Zumocast is a new free app available to download for the iPhone and iPad. Once you’ve installed a free piece of software on your PC (or Mac), you can then stream all your media and documents to your iPhone that are stored on your computer. Music, videos, photos, and even documents can all be accessed on your mobile device, so you no longer have to be restricted by the limits of of it’s internal storage. You can stream your iTunes playlists and it even supports album artwork (if embedded in the file), giving a more satisfying user experience. Streaming requires a Wi-Fi or 3G connection, but Zumocast also offers the added ability to download music or video files wirelessly, in case you’ll be going somewhere where you can’t get a signal. Although not currently available for Android phones, it is expected to be at some point.
Zumocast is not the first application to offer the features of music and video streaming to an iPhone, but offering them within the same app is certainly a welcome direction to be heading in. An early offering for music on iPhone was Simplify Media 2 which I used frequently until the company withdrew support for it a few months ago, and currently available is another one called Jukefly. On the video side of things, Air Video Server has offered video streaming for some time now, claiming to be able to handle pretty much any type of video file you can throw at it. Before I discuss how Zumocast compares to those, here’s a brief YouTube video showcasing the app…
Setting up and installing Zumocast was a pretty quick and easy affair. After signing up with an e-mail address and setting up a password, all you really have to left to do is tell Zumocast which files and folders you want to be available to access/stream. The default setting is your standard Music, Video and Documents folders, but you can add as many other as you like.
Streaming Music Files
As well as the previously mentioned ability to transfer files to your device, Zumocast can stream the songs stored on your PC at the following bitrates :-
LAN Connection – 320 kbps
Wi-Fi – 192 kbps
3G – 64 kbps
Obviously the higher the bitrate, the better the sound quality, so whilst a lower audio quality may be more perceivable over 3G, it’ll be quite acceptable to most ears, and a fair trade-off for the luxury of being able to access a large collection of songs and mp3’s almost anywhere you go.
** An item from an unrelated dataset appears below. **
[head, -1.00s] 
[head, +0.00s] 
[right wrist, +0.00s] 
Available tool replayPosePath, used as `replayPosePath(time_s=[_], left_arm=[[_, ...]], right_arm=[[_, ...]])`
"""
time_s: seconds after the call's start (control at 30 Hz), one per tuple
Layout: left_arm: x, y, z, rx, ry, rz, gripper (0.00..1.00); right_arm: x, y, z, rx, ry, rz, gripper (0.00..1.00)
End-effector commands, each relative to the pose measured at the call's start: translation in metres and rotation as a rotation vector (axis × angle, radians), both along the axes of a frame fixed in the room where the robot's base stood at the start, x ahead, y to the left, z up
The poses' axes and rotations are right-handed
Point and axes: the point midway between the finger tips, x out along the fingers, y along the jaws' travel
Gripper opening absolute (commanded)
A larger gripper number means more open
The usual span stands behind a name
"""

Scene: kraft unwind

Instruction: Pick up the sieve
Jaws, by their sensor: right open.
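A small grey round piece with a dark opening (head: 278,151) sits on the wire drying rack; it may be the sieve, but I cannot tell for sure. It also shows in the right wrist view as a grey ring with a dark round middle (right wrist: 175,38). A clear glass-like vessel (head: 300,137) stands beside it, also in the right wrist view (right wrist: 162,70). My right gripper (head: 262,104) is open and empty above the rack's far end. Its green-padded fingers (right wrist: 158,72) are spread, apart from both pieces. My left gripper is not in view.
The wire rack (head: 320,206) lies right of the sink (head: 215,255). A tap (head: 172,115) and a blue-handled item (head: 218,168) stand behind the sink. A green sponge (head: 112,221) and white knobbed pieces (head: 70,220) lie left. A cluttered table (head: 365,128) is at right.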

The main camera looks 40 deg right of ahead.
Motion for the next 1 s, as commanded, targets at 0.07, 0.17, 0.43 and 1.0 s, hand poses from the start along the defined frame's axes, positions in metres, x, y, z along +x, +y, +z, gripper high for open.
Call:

However for those of you who still want more than that on 3G, a future update has been promised by the Zumocast team that will hopefully be available in the iTunes App Store soon.
The addition of album artwork support is a very welcome one in my view, and it works here very well, although my iPhone 3GS took a little while for them to cache in the device. This is something that it appears to handle much better than Simplify Media 2 and Jukefly in this respect, which both used to display far less in my experience.
Streaming Video Files
Zumocast claims to transcode any video file of any resolution, far more than I have available to test on it, and has indeed handled what I’ve thrown at it so far. However on my set up, it seems to struggle to stream larger files (such as .mkv, for example), freezing up and pausing every thirty seconds or so. Whether this is due to limits of my home broadband speeds (I believe mine is around 10 mbps) and PC’s running speed, I don’t know. It did seem to be a little CPU hungry too on my Acer Laptop, running at close to 100% throughout. I seem to have no problems with playing .avi files though, good news as it’s a very commonly used one. In comparison, Air Video Server has always suffered similarly on such large files, so Zumocast certainly seems to perform as well as it from what I’ve seen.
For a full list of supported video file codecs, see the Zumocast FAQ here
Accessing Files and Documents
This not a function I have a huge need of on my iPhone, personally, so I’m not really sure what else is available on the market in this area. It seems to work here very well, although at present all files are ‘read only’, but I was able to open and browse files in Excel, Microsoft Word, and PDFs.
Zumocast seems to work very well so far, and delivers what it promises in most areas. Set up was painless, and the appearance of it looks nice to this user. There are some things not present I’d like to see though, such as support for Last FM scrobbling (something Simplify Media 2 offered, and is currently available on Jukefly), although I believe this is something Zumocast are looking to add in a future update. I’m hoping too that they continue to make improvements to their service so that streaming of larger video files becomes more manageable.
A premium version of Zumocast is due to be launched soon too, although as yet I can’t find any firm details as to what this will offer in addition to the basic free features.